I wound up moving away from San Francisco at the point, but always have
kept in touch with him. When I put out my first record, "An Introduction
to Fretless Guitar" I of course sent that to him. Joe is the kind
of guy that gives you feedback if you like something. If you don't hear
back from him, it's because, ya know, it's that kind of a critique,
which I think is awesome, because you should figure out your own issues.
So to wrap that story up, I kept in touch with him and when I was on
tour in Europe this summer, they were also on tour; I did the opening
spots in the UK with them that was four dates. Then I got asked back
for this run. How much he plays that guitar, I don't know, but he has
many guitars in his collection.
MF:
Who are some of the guitarists that influenced you the most as you developed?
Ned Evett:
It's a pretty narrow field for me. Doug Marsh from Built to Spill, who
I also have a side project with and I'm on a Built to Spill record,
they are on Warner Brothers, like and indie rock band. Joe (Satriani)
had a big influence on me. The elements of my style which are jazz rock,
I got directly from Joe. When Joe came out, he had a lot of magazine
space in the guitar magazines explaining his approach. His approach
is heavily influenced by jazz and jazz theory, so I really intersect
with him at that point and I derive a lot of my thinking from that.
But I'm as much of a song writer as I am an instrumental guitar player.
In a lot of ways, if I'm looking for inspiration, often times I'll get
it from a Nick Drake or Richard Thompson rather than listening to a
John Scofield record or something like that. Michael Hedges was a big
influence as well.
MF:
Of the music that is out there is the world today, what are some things
that you just enjoy listening to?
Ned Evett:
I love Indian music. I have an incredible 4-CD set from Nimbus Records
called The Raga Guide. I listen to Ravi Shankar, I listen to Norah Jones,
who is Ravi Shankar's daughter, she's on Blue Note, and she is amazing.
I listen to my little bother Joe Evett, who is an artist back home.
Built to Spill, which I mentioned and Radiohead.
MF:
You mention back at home. You are the first person I've ever met from
Idaho. How was getting recognition and exposure living in such a remote
place?
Ned Evett:
It didn't really happen for me there. I moved to California for that
in the early 90's and then I recently relocated for family reasons;
I had a child I didn't want to raise my child in LA. Now I have the
best of both worlds, I have a good list of contacts and action outside
Boise. I am able to continue to ply my trade without having to live
in a music town.
MF:
What other things do you like to do when you aren't making or playing
guitars?
Ned Evett:
I sculpt a bit and I raise a two year old child. Not a wide range of
hobbies, I work out to stay in shape.
MF:
There's this festival in France every other year for Fretless guitar
players, tell me a little bit about that whole enterprise?
Ned Evett:
It's incredible! I had no idea it existed and I got an e-mail from the
promoter. At first I almost didn't believe him; I was like, "Really?"

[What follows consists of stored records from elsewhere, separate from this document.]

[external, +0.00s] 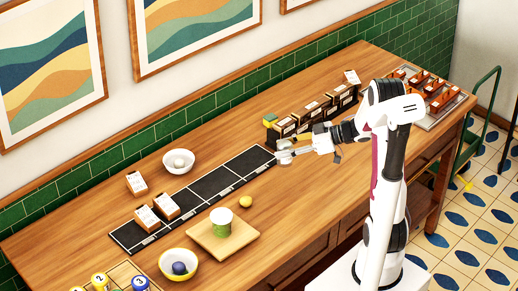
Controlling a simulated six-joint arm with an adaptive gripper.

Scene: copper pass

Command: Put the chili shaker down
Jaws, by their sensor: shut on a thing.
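My gripper (288,150) reaches in from the right and is shut, low over the right end of the long black mat (248,164). A small pale grey thing, likely the chili shaker (283,158), shows at the fingertips. It is small and partly hidden by the fingers. I cannot tell whether it touches the mat or hangs just above it.
A dark rack (313,112) with white-topped boxes stands close behind my gripper. Two boxes stand on the mat's left end and another box (137,184) beside it. A white bowl (178,162), a board (222,245) with a green cup, and a yellow ball (246,202) stand nearby.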

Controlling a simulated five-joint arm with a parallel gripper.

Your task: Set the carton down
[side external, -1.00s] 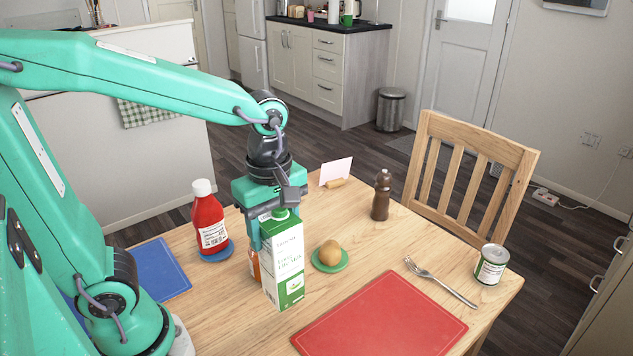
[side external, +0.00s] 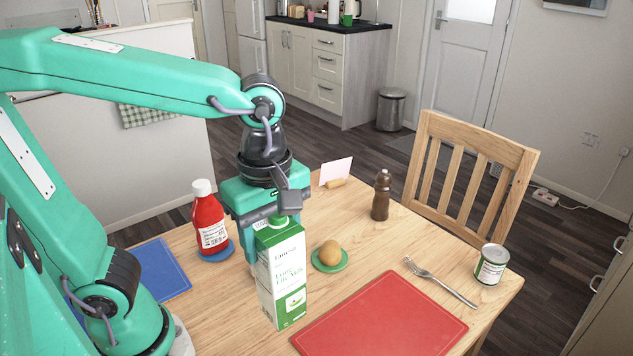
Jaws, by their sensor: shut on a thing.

It's not just fretless guitarists; it is sarod, fretless bass, so the
fretless thing can mean a few different things. It's evolved now into
more of a guitar thing. Initially it was not. It's in Mende, France,
which is sort of the south-central France and it has the most incredible
food and the most beautiful scenery you will ever see. I think the next
one is this February, the La Nuit De La Fretless festival. Because it's
a major festival with the fretless guitar thing, I won't do it very
often; I'll rotate in every few years. But it's an incredible gathering
of people that do what I do.
MF:
Is there anything about Ned Evett that the world should know that they
don't know?
Ned Evett:
At this point, I'm really comfortable when people encounter me at a
show. I do what I do, I write songs and I play a freaky guitar. It's
rare you are missing part of the equation because that's pretty much
what I do. I'm comfortable with that. Some artists, a lot of guitar
players, feel pigeonholed, it's like "I play guitar, but nobody
knows that I write songs!" Or nobody knows I do this, I paint,
I sculpt, etc. I feel it's important to unify your musical abilities,
to synthesize, to not just do the lowest common denominator. Honestly,
it took me a lot longer to develop my song writing and singing than
my guitar playing. I was reasonably proficient at a reasonably young
age at guitar. A lot of people squish down the things they want to do
in favor of something else for various reasons. It's been a hard road,
it's not easy, but I feel great about the combination.